Now of course this is exactly what the Fed did in 2009, they ran inflation well below target during a period of 10% unemployment.  Defenders of the Fed will claim that this was unintentional.  I agree.  But it was also due to a flawed inflation targeting IT regime, which biases you toward procyclical inflation, especially at the zero bound.  And my fear is that that regime still is in place.

Let’s suppose the next 5 years are pretty good, and then we have another recession.   If you look at the next 5 years in isolation, the period would be a “boom” in a relative sense.  In that case Calomiris is quite right that the Fed should run inflation a bit below target right now.  But this policy only makes sense if it is offset by above target inflation during the high unemployment periods before and after the boom.  In fact, we did the opposite during 2009-13, and I fear we will again do the opposite in the next recession. I fear that instead of inflation rising in the next recession, (which would make Calomiris’s current recommendation appropriate, the Fed will let inflation fall, which will put us right back at the zero bound, and retrospectively make Calomiris’s proposed policy a mistake.

Robert Lucas emphasized that you need to think in terms of policy regimes, not day-to-day decisions.  I don’t care very much whether the Fed raises rates by a quarter point this year.  I care a lot whether they successfully make inflation rise during the next recession, or disastrously allow it to fall.

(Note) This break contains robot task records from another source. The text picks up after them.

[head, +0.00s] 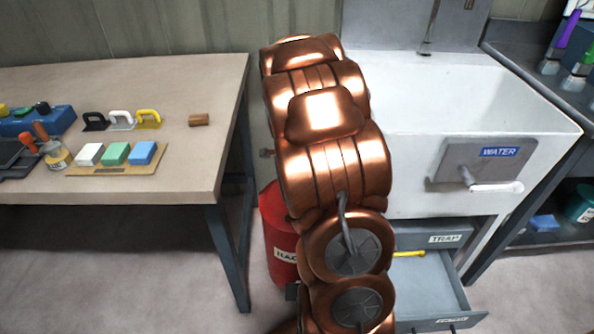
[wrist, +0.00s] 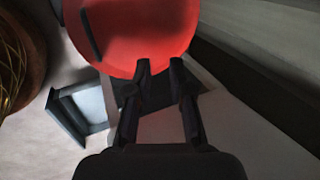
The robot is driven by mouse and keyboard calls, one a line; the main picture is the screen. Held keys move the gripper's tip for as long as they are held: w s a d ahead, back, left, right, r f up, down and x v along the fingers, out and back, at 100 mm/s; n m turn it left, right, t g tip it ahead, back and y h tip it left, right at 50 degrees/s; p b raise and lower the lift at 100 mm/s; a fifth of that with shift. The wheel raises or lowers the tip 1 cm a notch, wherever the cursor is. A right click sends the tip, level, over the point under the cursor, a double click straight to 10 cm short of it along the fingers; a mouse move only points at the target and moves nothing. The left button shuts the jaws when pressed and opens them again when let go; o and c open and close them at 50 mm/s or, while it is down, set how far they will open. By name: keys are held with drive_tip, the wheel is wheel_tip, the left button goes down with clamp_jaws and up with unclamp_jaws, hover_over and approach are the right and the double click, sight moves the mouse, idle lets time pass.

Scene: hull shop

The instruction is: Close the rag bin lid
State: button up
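The red rag bin (head: 278,240) stands on the floor between the workbench and the sink. A label partly shows on its front, and my copper arm hides its right side and much of its top. In the wrist view a broad, rounded red surface (wrist: 145,30) with a dark strip near its left edge fills the upper middle; I cannot tell whether it is the lid or the bin body. My gripper (wrist: 161,64) has its two dark fingers apart, with nothing between them. The fingertips overlap the red surface's lower edge; contact is unclear. The head view does not show my gripper.
Bare floor shows at front left.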

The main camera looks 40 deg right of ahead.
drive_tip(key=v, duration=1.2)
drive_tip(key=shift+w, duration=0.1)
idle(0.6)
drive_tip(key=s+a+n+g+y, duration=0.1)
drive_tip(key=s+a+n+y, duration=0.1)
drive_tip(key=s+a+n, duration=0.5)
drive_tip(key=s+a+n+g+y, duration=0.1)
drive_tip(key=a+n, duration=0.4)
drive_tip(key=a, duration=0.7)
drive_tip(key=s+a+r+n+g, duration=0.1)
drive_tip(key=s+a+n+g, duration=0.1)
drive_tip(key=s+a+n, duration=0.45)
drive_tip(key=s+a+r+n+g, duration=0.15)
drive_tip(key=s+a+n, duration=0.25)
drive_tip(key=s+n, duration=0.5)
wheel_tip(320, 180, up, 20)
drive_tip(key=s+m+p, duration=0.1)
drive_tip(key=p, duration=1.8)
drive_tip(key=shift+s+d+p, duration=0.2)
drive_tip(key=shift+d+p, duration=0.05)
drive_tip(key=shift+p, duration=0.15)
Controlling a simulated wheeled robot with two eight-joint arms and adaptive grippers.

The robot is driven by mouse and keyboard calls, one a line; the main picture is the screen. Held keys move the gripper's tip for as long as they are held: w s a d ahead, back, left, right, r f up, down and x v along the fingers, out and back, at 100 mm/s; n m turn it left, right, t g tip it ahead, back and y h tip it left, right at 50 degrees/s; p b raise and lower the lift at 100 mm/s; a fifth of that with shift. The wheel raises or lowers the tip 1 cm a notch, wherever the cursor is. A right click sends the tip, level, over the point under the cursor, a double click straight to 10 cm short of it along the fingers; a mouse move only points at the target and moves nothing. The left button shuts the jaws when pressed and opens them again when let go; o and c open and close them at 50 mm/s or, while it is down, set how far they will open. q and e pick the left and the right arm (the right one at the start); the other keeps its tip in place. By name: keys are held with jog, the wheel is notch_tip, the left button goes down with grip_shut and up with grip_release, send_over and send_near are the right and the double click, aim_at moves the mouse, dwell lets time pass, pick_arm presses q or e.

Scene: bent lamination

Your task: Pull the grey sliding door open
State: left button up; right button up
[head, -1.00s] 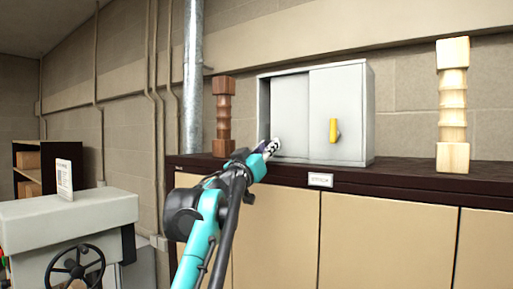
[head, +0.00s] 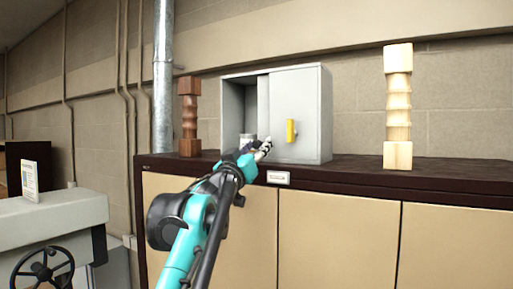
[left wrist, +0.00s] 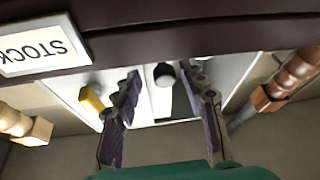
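The grey cabinet (head: 312,112) stands on the dark counter. Its left part is an opening (head: 238,108) with a shadowed inside. A strip of the grey sliding door (head: 263,100) shows at the right of the opening, beside the front panel with a yellow handle (head: 291,131). The handle also shows in the left wrist view (left wrist: 92,98). My left gripper (head: 263,149) is at the low front of the cabinet, by the door strip. In the left wrist view its fingers (left wrist: 162,78) are apart, with nothing clearly gripped. Whether they touch the door is unclear. My right gripper is out of view.
A dark turned wooden post (head: 189,117) stands left of the cabinet, a light one (head: 398,107) right. The counter (head: 350,175) is clear between cabinet and light post. A machine with a handwheel (head: 42,270) stands lower left.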

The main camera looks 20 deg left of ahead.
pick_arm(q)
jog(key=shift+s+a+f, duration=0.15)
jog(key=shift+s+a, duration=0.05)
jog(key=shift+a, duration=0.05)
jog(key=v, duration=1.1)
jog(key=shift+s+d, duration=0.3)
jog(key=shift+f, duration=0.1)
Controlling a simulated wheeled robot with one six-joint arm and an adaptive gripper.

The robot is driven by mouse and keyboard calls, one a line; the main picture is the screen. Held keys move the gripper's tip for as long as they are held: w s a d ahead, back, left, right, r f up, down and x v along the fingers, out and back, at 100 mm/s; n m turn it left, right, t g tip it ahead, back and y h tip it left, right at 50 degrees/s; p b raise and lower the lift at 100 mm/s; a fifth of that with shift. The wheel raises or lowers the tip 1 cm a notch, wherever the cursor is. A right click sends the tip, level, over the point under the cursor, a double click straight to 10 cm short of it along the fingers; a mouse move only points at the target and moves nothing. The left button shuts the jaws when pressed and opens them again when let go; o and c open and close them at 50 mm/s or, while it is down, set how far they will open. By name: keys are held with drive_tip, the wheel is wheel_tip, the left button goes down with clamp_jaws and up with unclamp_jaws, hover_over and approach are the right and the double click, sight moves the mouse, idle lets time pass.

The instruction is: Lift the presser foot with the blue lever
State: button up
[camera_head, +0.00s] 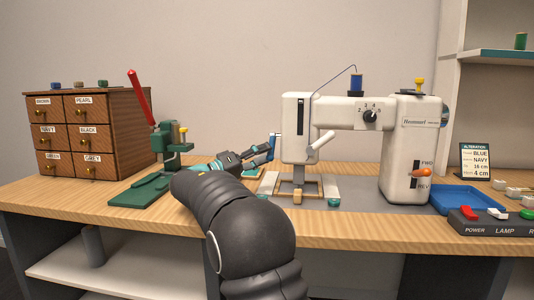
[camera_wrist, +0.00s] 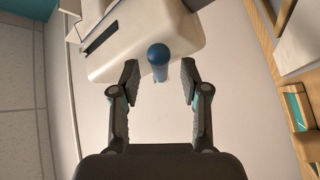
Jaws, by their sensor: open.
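The white sewing machine (camera_head: 413,143) stands on the table. Its blue lever (camera_head: 272,141) is on the left side of the machine head, and its rounded blue end (camera_wrist: 158,54) shows in the wrist view. My gripper (camera_head: 262,152) is left of the machine head, close to the lever. In the wrist view my gripper (camera_wrist: 161,82) is open and empty, with the lever's blue end between and just beyond the fingertips. I cannot tell whether they touch it. The presser foot (camera_head: 298,187) is below the head, near the bed; its exact height is hard to tell.
A green press with a red handle (camera_head: 141,97) and a wooden drawer cabinet (camera_head: 132,135) stand to the left. A blue tray (camera_head: 455,198) and a switch box (camera_head: 490,222) are at the right. A white lever (camera_head: 321,143) sticks out of the machine head's right side.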

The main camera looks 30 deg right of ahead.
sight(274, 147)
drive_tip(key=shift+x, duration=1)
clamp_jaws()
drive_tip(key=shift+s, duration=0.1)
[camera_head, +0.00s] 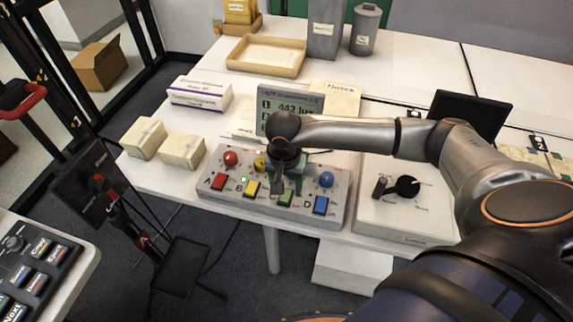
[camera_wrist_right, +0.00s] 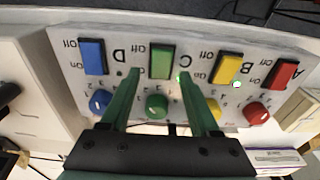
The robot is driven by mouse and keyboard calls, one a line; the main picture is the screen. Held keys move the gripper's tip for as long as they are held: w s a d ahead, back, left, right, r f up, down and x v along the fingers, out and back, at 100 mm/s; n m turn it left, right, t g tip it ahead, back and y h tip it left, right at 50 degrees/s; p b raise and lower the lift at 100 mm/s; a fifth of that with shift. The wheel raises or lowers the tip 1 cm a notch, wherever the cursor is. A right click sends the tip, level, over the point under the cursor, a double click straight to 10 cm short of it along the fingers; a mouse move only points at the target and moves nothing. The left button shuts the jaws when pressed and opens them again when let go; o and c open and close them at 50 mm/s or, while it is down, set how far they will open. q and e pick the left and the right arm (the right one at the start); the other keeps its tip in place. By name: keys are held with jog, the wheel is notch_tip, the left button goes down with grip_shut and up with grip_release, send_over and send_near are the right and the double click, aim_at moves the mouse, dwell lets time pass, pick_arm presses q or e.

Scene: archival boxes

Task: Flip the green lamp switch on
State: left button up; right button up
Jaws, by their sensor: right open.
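A grey control box (camera_head: 228,200) on the white table carries red, yellow, green and blue rocker switches, each with a round knob of its colour. The green switch (camera_head: 285,198) is marked C; in the wrist view (camera_wrist_right: 162,62) it lies just beyond my fingertips. My right gripper (camera_head: 287,188) points down over the box at the green column. In the wrist view its green fingers (camera_wrist_right: 158,76) are apart and empty, one on each side of the green knob (camera_wrist_right: 157,106). I cannot tell whether they touch the panel. My left gripper is not in view.
The yellow switch (camera_wrist_right: 227,69) and blue switch (camera_wrist_right: 93,57) flank the green one closely. A display reading 443 lux (camera_head: 290,104) stands behind the box. A white dial box (camera_head: 412,218) is to the right; cream boxes (camera_head: 182,150) sit to the left.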

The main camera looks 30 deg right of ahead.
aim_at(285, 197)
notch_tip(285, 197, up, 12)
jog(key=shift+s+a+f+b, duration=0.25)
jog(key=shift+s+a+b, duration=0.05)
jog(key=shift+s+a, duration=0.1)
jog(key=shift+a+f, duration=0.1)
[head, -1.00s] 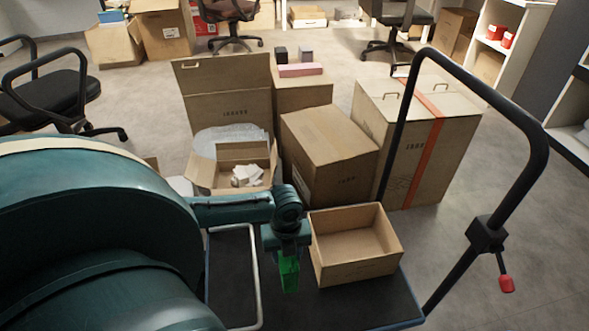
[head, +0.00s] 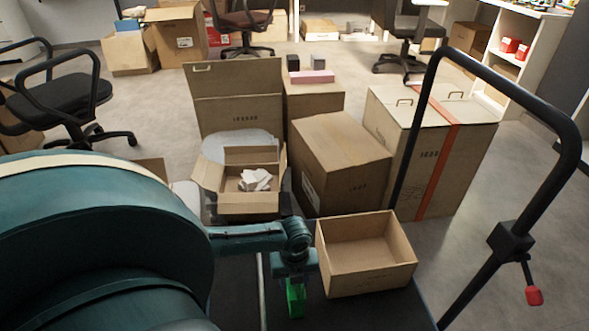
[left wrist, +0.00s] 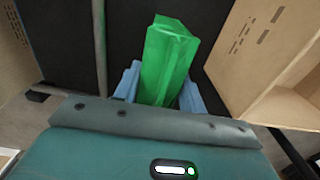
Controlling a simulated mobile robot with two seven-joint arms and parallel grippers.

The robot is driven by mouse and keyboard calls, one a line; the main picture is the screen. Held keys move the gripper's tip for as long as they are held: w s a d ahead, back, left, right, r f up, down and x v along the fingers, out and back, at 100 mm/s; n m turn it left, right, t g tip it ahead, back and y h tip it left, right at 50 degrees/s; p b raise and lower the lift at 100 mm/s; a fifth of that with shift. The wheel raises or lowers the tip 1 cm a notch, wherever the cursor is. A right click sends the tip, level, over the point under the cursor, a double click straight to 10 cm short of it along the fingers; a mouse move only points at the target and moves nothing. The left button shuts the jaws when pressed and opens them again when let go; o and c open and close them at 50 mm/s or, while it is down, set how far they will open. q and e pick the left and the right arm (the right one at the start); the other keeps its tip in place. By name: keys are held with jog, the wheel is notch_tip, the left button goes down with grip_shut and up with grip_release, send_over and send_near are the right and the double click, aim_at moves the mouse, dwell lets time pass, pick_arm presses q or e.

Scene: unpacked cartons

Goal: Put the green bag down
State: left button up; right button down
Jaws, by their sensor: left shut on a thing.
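The green bag (head: 295,299) is upright below my left gripper (head: 294,281) in the head view, just left of the open empty carton. In the left wrist view the green bag (left wrist: 167,62) sits between the two blue fingers of my left gripper (left wrist: 158,88), which is shut on it. Beneath the bag is the dark cart deck (head: 236,294). I cannot tell whether the bag's bottom touches the deck. My right gripper is not in view.
The open empty carton (head: 366,280) stands close right of the bag. A cart handle (head: 566,150) rises at the right. A small open carton with white pieces (head: 248,203) and taller closed cartons (head: 343,165) stand behind. The deck left of the bag is bare.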

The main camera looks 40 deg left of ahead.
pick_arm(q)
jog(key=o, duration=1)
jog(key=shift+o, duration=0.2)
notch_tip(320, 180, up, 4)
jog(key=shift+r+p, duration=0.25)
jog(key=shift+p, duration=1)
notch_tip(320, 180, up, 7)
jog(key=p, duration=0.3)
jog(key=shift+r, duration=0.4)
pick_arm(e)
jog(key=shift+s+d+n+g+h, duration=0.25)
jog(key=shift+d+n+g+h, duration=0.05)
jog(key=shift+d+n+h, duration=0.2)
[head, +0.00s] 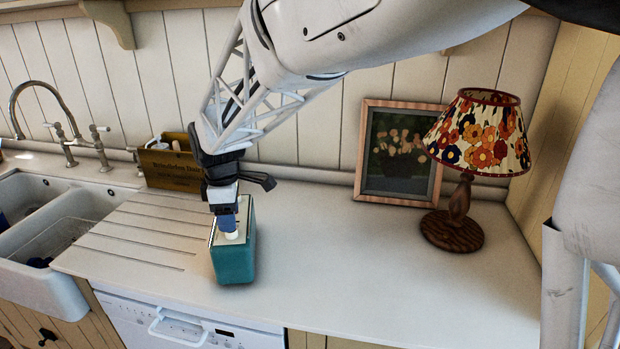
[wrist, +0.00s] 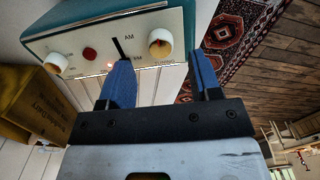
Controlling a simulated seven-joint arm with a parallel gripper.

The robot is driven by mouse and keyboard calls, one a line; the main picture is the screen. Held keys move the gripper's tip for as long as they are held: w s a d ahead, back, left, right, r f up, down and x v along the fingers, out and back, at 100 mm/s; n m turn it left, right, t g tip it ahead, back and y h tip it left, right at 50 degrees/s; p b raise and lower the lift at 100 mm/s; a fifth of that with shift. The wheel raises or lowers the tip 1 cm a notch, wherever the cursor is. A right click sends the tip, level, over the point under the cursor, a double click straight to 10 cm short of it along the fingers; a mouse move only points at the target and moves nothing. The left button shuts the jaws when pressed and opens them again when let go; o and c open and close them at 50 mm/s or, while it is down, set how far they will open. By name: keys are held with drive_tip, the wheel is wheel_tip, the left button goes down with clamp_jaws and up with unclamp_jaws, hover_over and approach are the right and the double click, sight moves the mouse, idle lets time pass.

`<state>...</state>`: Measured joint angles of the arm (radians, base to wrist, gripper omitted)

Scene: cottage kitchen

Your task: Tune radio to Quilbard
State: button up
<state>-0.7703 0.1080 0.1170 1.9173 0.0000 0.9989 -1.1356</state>
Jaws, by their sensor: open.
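The teal radio (head: 235,265) stands on the counter below my gripper (head: 229,232). The small lettering is mostly too blurred to read, and no station name is legible.
A framed picture (head: 400,152) and a lamp with a floral shade (head: 480,135) stand at the right rear. A brown box (head: 168,168) is behind the radio at left. The sink (head: 60,235) lies at far left. The counter (head: 350,275) right of the radio is clear.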

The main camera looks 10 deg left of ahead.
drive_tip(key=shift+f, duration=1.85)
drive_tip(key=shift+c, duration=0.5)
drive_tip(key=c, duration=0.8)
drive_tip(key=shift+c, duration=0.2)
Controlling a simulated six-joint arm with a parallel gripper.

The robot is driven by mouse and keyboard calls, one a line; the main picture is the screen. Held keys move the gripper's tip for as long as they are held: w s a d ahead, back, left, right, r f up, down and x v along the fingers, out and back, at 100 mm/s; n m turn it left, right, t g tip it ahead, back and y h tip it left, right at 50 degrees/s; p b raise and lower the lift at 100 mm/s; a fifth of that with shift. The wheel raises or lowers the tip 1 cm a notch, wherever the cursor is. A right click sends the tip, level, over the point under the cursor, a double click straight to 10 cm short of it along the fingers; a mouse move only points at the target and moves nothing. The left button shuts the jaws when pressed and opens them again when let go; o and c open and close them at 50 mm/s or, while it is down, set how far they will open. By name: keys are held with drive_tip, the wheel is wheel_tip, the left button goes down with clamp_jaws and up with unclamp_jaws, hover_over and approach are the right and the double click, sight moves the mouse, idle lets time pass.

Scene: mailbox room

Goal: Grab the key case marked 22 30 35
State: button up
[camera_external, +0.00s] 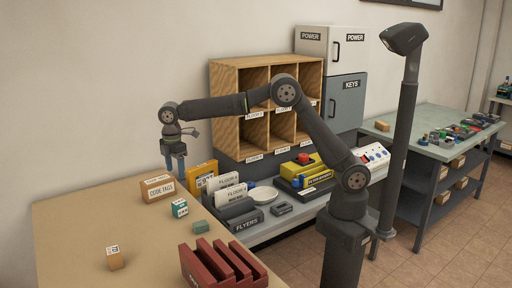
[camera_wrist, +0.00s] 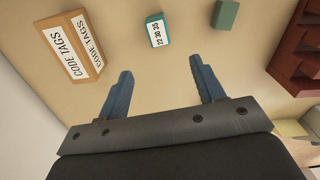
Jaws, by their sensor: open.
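The key case marked 22 30 35 (camera_wrist: 156,31) is a small teal block with a white label, lying on the tan table in the wrist view. In the external view a small green case with a white label (camera_external: 180,207) stands near the code tags box; its print is too small to read there. My gripper (camera_wrist: 160,82) is open and empty, its two blue fingers apart, with the case beyond the fingertips, slightly left of the middle between them.
The code tags box (camera_external: 158,188) is close to the case; it also shows in the wrist view (camera_wrist: 72,45). A plain green block (camera_external: 200,227) and a dark red slotted rack (camera_external: 222,262) stand nearer the camera. A small tan block (camera_external: 115,259) sits apart at left.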

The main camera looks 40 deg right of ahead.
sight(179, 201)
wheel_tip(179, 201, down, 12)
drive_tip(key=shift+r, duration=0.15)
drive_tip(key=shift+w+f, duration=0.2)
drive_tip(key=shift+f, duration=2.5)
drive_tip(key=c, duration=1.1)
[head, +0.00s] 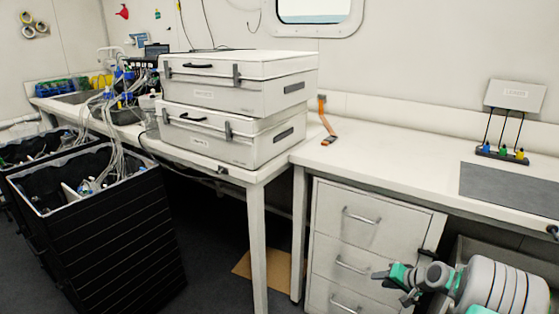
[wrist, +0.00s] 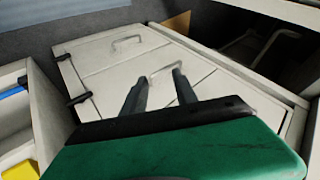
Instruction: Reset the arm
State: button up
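My gripper (head: 393,284) is at the lower right of the head view, in front of the white drawer cabinet (head: 372,222). In the wrist view my gripper (wrist: 157,83) shows two dark fingers spread apart with nothing between them. The cabinet (wrist: 105,72) lies beyond the fingertips in the wrist view, with one handle showing near the gap between them. I cannot tell the exact distance from the fingertips to the cabinet front. My arm is folded low at the right edge, below the bench top.
The white bench (head: 400,166) runs above and behind my gripper. A dark mat (head: 507,186) and a small rack with coloured bases (head: 502,154) are at the right. Black crates (head: 105,230) with cables stand at the left.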

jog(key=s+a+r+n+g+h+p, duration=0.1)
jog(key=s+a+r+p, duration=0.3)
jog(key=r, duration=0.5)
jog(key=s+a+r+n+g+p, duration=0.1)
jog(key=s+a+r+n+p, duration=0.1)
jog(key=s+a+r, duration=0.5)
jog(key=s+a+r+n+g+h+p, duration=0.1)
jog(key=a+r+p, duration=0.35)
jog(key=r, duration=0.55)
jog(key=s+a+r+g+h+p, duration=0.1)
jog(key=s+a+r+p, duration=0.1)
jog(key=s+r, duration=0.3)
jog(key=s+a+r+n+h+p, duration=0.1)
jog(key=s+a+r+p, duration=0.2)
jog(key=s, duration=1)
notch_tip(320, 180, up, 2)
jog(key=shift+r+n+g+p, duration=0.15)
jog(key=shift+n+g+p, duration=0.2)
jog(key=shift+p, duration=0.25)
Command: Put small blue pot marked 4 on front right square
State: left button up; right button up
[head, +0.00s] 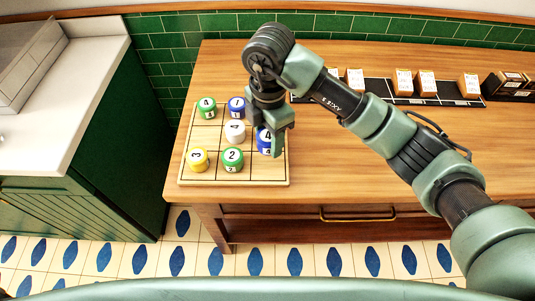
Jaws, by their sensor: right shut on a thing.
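The small blue pot marked 4 (264,145) is at the right side of the wooden square board (184,179), over the middle right area. My right gripper (272,130) reaches down from above and is shut on this pot, hiding part of it. I cannot tell whether the pot touches the board. The front right square (268,172) shows bare, just in front of the pot. My left gripper is not in view.
Other pots stand on the board: green 4 (207,107), blue 1 (237,106), white 4 (235,131), yellow 3 (198,159) and green 2 (232,159). Small labelled boxes (403,82) line a dark rack at the back. The tabletop right of the board is clear.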

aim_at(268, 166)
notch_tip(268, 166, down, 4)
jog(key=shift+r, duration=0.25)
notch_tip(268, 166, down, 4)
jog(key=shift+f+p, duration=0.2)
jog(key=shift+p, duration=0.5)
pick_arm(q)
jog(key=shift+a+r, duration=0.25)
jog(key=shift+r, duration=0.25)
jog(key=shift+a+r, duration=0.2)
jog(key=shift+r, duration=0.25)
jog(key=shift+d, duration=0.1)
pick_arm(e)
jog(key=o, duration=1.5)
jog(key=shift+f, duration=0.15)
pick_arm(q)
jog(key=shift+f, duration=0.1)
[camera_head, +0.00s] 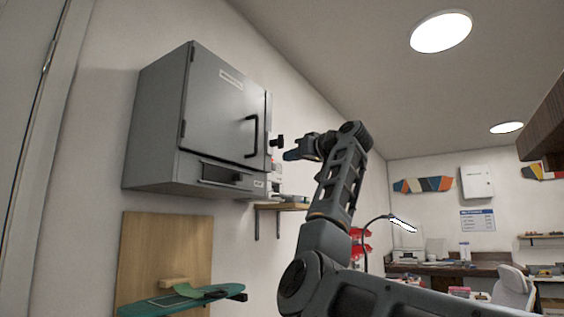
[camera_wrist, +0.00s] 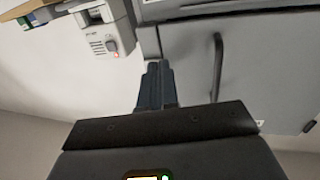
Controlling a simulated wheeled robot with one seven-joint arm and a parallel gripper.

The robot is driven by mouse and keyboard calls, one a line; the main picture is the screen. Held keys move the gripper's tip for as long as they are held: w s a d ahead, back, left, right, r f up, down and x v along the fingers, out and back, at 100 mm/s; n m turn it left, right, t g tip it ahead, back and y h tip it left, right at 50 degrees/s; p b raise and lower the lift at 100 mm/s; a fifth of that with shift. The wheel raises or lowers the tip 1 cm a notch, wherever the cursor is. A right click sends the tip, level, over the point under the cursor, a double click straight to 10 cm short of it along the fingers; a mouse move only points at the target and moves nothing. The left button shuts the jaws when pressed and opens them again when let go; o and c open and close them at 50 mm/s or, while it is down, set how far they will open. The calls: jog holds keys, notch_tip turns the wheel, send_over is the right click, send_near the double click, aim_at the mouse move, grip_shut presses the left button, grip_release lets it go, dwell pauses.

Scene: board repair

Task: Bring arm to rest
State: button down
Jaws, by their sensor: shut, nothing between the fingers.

So what will it be; the pre-2008 dual mandate or a continuation of the post-2008 cruel mandate?

BTW, there are several options that could make the cruel mandate outcome less likely. One option is to raise the inflation target to 3% or 4%, to minimize the zero bound problem. A better option is NGDP level targeting, which also reduces the zero bound problem, at a lower inflation rate.  Best of all is NGDP futures targeting.  No zero bound problem.